TO BE DONE :: From the listing below, pull out all lines with "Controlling" in them.

Stored entries
━━━━━━

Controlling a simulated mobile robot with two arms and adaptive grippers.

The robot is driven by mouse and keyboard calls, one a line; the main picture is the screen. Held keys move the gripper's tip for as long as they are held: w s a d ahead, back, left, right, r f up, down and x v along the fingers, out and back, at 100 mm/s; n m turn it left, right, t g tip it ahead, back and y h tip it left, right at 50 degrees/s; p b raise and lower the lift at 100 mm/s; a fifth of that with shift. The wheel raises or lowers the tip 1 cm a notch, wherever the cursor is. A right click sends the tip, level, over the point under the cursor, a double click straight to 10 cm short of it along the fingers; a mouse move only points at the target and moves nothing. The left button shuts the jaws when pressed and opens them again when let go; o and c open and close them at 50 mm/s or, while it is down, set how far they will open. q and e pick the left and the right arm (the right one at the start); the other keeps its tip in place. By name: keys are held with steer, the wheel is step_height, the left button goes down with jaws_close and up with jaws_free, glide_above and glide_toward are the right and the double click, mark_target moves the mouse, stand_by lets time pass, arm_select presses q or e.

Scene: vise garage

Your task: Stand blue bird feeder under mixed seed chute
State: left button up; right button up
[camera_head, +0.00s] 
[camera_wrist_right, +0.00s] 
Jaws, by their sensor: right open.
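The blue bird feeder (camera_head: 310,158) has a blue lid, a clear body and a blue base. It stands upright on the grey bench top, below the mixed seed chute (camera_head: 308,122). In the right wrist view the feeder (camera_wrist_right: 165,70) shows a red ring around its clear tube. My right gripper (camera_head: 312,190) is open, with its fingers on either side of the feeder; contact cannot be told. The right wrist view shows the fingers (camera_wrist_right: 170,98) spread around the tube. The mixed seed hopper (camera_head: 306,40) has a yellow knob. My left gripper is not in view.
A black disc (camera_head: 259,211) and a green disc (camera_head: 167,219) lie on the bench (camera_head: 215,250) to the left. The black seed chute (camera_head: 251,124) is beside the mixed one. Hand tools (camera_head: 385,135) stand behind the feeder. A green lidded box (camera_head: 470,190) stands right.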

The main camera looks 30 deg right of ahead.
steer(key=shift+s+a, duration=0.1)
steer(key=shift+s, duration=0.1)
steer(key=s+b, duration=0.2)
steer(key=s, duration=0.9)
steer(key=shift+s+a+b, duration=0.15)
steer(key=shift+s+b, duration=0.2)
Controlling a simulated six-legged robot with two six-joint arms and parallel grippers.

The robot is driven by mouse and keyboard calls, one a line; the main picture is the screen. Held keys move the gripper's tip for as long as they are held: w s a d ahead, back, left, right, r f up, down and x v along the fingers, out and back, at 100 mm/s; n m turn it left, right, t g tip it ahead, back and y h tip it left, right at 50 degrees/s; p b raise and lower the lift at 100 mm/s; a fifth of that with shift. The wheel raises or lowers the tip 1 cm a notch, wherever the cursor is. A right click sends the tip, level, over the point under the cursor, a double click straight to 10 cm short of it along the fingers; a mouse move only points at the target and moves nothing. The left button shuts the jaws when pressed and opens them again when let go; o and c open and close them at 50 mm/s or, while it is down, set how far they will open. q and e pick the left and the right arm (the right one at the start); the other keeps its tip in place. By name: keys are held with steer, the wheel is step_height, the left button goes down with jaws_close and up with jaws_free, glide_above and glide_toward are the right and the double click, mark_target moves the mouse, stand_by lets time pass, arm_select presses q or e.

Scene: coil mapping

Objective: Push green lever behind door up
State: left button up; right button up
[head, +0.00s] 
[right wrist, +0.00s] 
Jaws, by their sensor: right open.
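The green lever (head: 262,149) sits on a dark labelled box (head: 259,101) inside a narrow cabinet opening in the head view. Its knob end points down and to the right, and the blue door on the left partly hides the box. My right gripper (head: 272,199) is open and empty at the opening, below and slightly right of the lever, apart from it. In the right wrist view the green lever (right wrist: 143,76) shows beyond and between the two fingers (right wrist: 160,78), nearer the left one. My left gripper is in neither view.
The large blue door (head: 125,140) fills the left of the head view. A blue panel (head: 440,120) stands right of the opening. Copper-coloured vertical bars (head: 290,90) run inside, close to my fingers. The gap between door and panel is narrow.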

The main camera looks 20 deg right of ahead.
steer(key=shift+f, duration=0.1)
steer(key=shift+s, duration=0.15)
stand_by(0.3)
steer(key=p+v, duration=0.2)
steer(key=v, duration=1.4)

━━━━━━

EXERCISE RESPONSE ::
Controlling a simulated mobile robot with two arms and adaptive grippers.
Controlling a simulated six-legged robot with two six-joint arms and parallel grippers.

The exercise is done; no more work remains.